▶ _Robot episode records_:

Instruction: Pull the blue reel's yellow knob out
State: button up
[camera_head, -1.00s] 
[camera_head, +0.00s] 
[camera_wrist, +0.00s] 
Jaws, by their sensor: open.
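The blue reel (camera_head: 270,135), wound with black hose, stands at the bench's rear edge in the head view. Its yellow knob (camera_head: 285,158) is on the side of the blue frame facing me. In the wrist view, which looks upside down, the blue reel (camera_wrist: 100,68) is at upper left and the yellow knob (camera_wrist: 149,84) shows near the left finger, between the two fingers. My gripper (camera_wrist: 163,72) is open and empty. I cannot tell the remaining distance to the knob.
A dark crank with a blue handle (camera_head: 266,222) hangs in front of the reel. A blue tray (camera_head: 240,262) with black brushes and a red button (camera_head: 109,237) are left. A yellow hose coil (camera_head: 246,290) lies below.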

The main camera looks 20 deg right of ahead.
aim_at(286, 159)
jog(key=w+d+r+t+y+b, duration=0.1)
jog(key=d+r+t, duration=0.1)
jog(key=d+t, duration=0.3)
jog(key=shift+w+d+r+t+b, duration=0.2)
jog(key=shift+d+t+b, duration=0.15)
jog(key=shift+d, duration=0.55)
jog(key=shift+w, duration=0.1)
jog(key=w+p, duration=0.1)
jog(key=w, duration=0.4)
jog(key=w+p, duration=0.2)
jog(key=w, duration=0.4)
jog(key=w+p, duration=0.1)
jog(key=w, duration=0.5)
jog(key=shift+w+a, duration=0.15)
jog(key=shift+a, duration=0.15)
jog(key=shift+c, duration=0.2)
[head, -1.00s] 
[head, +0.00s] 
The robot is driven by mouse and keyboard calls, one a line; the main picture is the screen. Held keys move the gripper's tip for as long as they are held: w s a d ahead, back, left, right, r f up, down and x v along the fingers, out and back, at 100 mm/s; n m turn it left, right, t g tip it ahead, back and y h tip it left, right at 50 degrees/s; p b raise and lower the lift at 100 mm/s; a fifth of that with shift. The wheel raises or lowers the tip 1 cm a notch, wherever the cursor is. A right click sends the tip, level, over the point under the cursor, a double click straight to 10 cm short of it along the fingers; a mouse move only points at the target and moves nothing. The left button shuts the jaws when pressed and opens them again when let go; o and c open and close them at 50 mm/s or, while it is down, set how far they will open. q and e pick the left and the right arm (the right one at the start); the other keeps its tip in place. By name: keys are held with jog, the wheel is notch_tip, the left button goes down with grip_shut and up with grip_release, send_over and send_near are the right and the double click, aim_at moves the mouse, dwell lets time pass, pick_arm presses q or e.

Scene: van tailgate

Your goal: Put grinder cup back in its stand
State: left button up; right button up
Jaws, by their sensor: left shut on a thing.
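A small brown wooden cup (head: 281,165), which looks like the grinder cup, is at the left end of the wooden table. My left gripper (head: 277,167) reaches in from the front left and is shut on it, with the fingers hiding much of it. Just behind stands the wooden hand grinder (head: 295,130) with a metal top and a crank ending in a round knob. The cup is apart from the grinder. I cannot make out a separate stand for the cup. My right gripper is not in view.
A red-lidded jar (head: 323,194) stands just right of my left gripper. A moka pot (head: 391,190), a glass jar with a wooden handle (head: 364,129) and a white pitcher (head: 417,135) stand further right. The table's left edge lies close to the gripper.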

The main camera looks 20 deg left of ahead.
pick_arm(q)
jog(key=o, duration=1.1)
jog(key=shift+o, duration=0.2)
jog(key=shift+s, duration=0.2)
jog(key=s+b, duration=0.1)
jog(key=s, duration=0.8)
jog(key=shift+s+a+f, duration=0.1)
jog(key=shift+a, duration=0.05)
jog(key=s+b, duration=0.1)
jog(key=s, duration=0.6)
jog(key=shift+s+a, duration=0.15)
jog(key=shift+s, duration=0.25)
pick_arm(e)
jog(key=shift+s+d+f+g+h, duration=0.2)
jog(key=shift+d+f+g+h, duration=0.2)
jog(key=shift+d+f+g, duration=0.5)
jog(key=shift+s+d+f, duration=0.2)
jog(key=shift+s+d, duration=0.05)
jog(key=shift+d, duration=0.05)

▶ _Problem details_: Repeat every line of the data, exactly and in full.

▶ _Response to this task_:
Instruction: Pull the blue reel's yellow knob out
State: button up
[camera_head, -1.00s] 
[camera_head, +0.00s] 
[camera_wrist, +0.00s] 
Jaws, by their sensor: open.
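The blue reel (camera_head: 270,135), wound with black hose, stands at the bench's rear edge in the head view. Its yellow knob (camera_head: 285,158) is on the side of the blue frame facing me. In the wrist view, which looks upside down, the blue reel (camera_wrist: 100,68) is at upper left and the yellow knob (camera_wrist: 149,84) shows near the left finger, between the two fingers. My gripper (camera_wrist: 163,72) is open and empty. I cannot tell the remaining distance to the knob.
A dark crank with a blue handle (camera_head: 266,222) hangs in front of the reel. A blue tray (camera_head: 240,262) with black brushes and a red button (camera_head: 109,237) are left. A yellow hose coil (camera_head: 246,290) lies below.

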The main camera looks 20 deg right of ahead.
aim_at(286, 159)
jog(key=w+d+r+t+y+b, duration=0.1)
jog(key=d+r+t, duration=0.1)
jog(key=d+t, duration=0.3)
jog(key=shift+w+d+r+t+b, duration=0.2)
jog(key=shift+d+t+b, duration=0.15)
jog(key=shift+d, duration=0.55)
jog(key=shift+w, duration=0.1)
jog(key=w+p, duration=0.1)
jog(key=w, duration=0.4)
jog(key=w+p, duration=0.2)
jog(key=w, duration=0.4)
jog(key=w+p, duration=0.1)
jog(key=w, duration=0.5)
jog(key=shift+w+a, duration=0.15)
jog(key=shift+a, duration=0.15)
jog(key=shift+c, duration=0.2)
[head, -1.00s] 
[head, +0.00s] 
The robot is driven by mouse and keyboard calls, one a line; the main picture is the screen. Held keys move the gripper's tip for as long as they are held: w s a d ahead, back, left, right, r f up, down and x v along the fingers, out and back, at 100 mm/s; n m turn it left, right, t g tip it ahead, back and y h tip it left, right at 50 degrees/s; p b raise and lower the lift at 100 mm/s; a fifth of that with shift. The wheel raises or lowers the tip 1 cm a notch, wherever the cursor is. A right click sends the tip, level, over the point under the cursor, a double click straight to 10 cm short of it along the fingers; a mouse move only points at the target and moves nothing. The left button shuts the jaws when pressed and opens them again when let go; o and c open and close them at 50 mm/s or, while it is down, set how far they will open. q and e pick the left and the right arm (the right one at the start); the other keeps its tip in place. By name: keys are held with jog, the wheel is notch_tip, the left button goes down with grip_shut and up with grip_release, send_over and send_near are the right and the double click, aim_at moves the mouse, dwell lets time pass, pick_arm presses q or e.

Scene: van tailgate

Your goal: Put grinder cup back in its stand
State: left button up; right button up
Jaws, by their sensor: left shut on a thing.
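A small brown wooden cup (head: 281,165), which looks like the grinder cup, is at the left end of the wooden table. My left gripper (head: 277,167) reaches in from the front left and is shut on it, with the fingers hiding much of it. Just behind stands the wooden hand grinder (head: 295,130) with a metal top and a crank ending in a round knob. The cup is apart from the grinder. I cannot make out a separate stand for the cup. My right gripper is not in view.
A red-lidded jar (head: 323,194) stands just right of my left gripper. A moka pot (head: 391,190), a glass jar with a wooden handle (head: 364,129) and a white pitcher (head: 417,135) stand further right. The table's left edge lies close to the gripper.

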The main camera looks 20 deg left of ahead.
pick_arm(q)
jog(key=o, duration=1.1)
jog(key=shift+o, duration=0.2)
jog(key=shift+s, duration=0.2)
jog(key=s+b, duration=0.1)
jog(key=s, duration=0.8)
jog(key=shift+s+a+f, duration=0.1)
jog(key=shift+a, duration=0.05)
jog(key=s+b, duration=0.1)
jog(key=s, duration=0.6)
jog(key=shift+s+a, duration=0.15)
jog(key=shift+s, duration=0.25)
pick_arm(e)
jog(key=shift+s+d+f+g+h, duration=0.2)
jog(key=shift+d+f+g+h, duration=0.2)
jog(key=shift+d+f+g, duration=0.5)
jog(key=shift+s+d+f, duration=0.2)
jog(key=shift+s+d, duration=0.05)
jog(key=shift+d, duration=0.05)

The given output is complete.